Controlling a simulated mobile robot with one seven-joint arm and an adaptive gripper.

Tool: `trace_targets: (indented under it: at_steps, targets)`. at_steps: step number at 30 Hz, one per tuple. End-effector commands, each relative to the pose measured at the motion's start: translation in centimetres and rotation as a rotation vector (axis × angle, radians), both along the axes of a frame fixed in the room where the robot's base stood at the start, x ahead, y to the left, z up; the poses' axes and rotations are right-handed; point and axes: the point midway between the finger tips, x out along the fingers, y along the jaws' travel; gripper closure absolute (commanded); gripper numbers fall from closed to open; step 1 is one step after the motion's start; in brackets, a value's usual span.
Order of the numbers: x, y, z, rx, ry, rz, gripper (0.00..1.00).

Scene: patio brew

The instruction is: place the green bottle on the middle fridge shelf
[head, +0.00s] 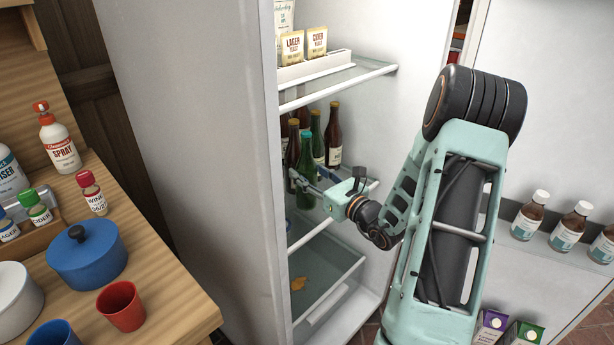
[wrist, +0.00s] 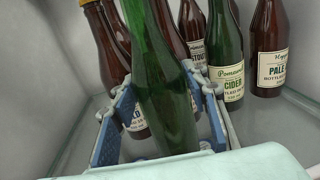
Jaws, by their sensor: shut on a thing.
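The green bottle (wrist: 160,85) stands upright between the blue finger pads of my gripper (wrist: 160,115), which is shut on it. In the head view the bottle (head: 306,165) is inside the open fridge, at the level of the middle shelf (head: 370,187). My gripper (head: 312,184) reaches in from the right at the bottle's lower part.
Several brown bottles and another green bottle labelled cider (wrist: 225,60) stand close behind the held one. The upper shelf (head: 340,82) holds yeast packets. The fridge side wall (head: 195,120) is close at left; the open door (head: 545,130) is at right.

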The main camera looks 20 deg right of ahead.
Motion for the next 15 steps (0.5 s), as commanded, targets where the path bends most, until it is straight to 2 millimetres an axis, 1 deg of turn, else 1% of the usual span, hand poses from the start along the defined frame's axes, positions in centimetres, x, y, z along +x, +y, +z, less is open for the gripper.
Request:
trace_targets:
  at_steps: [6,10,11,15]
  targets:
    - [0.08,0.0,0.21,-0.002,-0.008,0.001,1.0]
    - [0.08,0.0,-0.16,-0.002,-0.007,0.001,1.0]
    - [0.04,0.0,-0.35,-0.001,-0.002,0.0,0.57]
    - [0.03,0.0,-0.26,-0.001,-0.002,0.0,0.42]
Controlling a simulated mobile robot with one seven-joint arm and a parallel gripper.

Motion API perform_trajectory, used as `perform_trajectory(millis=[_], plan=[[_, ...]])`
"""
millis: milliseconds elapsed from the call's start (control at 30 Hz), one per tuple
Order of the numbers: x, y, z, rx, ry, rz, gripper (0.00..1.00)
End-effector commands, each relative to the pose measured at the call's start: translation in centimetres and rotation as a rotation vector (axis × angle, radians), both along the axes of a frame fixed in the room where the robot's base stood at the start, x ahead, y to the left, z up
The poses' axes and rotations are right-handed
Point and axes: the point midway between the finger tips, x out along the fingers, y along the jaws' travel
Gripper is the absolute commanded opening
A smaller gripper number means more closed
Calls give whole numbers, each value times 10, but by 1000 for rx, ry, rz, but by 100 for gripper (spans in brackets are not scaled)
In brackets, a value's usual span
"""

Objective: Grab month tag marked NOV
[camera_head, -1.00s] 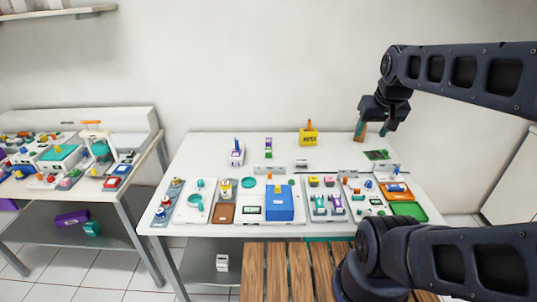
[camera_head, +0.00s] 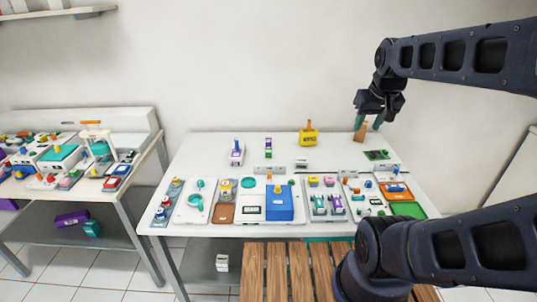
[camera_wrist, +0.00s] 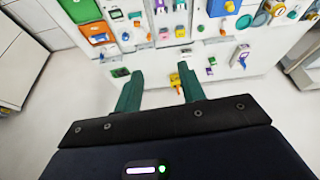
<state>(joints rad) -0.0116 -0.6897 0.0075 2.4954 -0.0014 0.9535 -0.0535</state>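A yellow block with an orange upright piece on top (camera_head: 308,137) stands at the back of the white table. It has dark print on its front, too small for me to read surely; no label clearly reads NOV. In the wrist view the yellow block (camera_wrist: 175,82) shows beyond and between the fingertips, near the right finger. My gripper (camera_head: 368,131) hangs above the table's back right, right of the yellow block and apart from it. In the wrist view its two teal fingers are spread with nothing held between them (camera_wrist: 158,76).
A purple and white piece (camera_head: 237,155) and a purple and green piece (camera_head: 268,148) stand left of the yellow block. A green board (camera_head: 377,155) lies below my gripper. Trays and a blue box (camera_head: 279,203) crowd the table's front. The back strip has free room.

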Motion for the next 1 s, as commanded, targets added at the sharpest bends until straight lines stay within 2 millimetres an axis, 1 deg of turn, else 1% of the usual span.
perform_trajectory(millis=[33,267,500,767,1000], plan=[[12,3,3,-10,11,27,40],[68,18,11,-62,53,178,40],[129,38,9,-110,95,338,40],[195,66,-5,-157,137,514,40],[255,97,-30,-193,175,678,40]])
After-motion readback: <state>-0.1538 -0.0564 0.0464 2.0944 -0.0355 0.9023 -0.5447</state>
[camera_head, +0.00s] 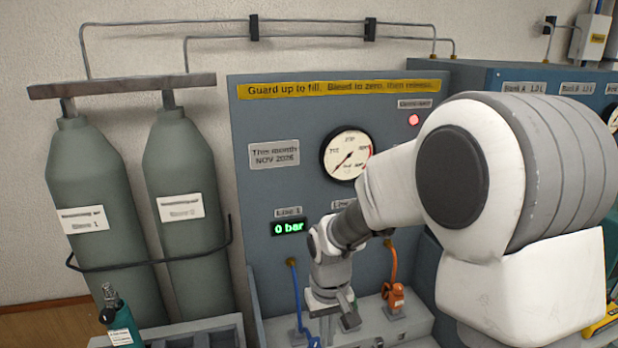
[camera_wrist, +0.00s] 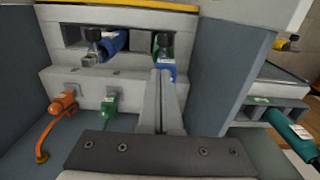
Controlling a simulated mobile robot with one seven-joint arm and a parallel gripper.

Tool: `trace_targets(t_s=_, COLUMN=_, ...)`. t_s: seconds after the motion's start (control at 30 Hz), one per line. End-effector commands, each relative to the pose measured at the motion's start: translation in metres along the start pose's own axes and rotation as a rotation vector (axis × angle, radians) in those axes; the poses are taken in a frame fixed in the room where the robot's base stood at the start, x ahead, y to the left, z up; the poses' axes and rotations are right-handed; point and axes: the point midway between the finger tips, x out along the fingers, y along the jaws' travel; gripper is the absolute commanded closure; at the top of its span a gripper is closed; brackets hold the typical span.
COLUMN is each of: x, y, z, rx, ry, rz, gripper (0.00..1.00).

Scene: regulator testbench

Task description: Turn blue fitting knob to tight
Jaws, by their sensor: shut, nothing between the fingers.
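A blue fitting (camera_head: 312,342) sits at the bottom edge of the head view, below a blue hose (camera_head: 296,292), and is partly cut off. My gripper (camera_head: 327,330) points down just right of it. In the wrist view my gripper (camera_wrist: 163,78) is shut and empty. A small part of the blue fitting (camera_wrist: 167,70) shows just beyond the fingertips. The fingers hide most of it, so its knob's setting and any contact cannot be told.
An orange fitting (camera_head: 394,297) and a green fitting (camera_wrist: 110,103) stand on the same ledge. A blue cylinder (camera_wrist: 115,41) lies in a slot beyond. The display (camera_head: 289,227) reads 0 bar. A teal cylinder (camera_head: 119,320) stands at left, and a red lamp (camera_head: 413,120) is lit.

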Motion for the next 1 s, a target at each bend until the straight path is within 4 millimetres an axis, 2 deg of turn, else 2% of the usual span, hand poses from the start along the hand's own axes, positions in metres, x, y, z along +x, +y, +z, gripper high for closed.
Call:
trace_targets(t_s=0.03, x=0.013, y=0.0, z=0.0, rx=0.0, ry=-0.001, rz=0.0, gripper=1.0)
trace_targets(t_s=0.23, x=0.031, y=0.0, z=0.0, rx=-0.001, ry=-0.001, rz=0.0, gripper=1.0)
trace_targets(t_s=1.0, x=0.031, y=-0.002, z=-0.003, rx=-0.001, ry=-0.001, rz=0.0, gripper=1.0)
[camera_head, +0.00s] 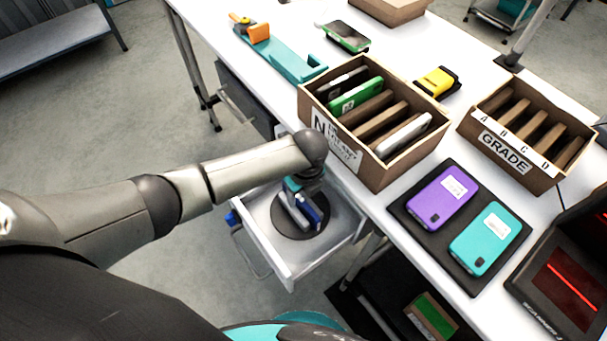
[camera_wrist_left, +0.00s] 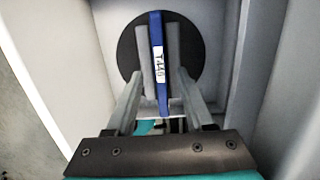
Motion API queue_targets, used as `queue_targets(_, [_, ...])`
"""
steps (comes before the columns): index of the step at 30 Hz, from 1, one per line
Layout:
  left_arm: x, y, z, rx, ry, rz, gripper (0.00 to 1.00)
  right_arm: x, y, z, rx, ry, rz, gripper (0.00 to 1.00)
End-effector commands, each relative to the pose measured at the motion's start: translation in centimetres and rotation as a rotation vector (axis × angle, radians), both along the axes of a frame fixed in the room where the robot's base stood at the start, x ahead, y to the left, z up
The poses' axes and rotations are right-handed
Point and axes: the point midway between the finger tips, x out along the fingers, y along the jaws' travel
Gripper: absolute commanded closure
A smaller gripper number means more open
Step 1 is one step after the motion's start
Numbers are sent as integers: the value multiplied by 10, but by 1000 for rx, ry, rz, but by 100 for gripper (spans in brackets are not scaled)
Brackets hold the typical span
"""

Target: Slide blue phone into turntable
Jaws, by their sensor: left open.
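The blue phone (camera_wrist_left: 157,30) stands on edge with a white label reading roughly T449, and it also shows in the head view (camera_head: 312,212). It is over the dark round turntable (camera_wrist_left: 193,38) inside the open drawer, and the turntable's rim shows in the head view (camera_head: 283,228). Grey upright plates stand close beside the phone, like a slot. My left gripper (camera_wrist_left: 160,84) points down into the drawer, with its fingers open on either side of the phone and plates; it also shows in the head view (camera_head: 302,197). The phone's lower edge is hidden.
The white drawer (camera_head: 262,222) walls surround the turntable closely. On the white table above are a carton (camera_head: 371,165) of upright phones, a GRADE carton (camera_head: 508,165), and a dark mat (camera_head: 402,209) with a purple phone (camera_head: 441,198) and a teal phone (camera_head: 484,239).

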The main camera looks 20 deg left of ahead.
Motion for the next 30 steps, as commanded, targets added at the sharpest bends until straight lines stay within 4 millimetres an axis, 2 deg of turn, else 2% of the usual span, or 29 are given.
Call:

◇ ◇ ◇ ◇

## Task to carry out
Lines from the records above that hold "looks" are the ones to list.

## Correct output
The main camera looks 20 deg right of ahead.
The main camera looks 20 deg left of ahead.

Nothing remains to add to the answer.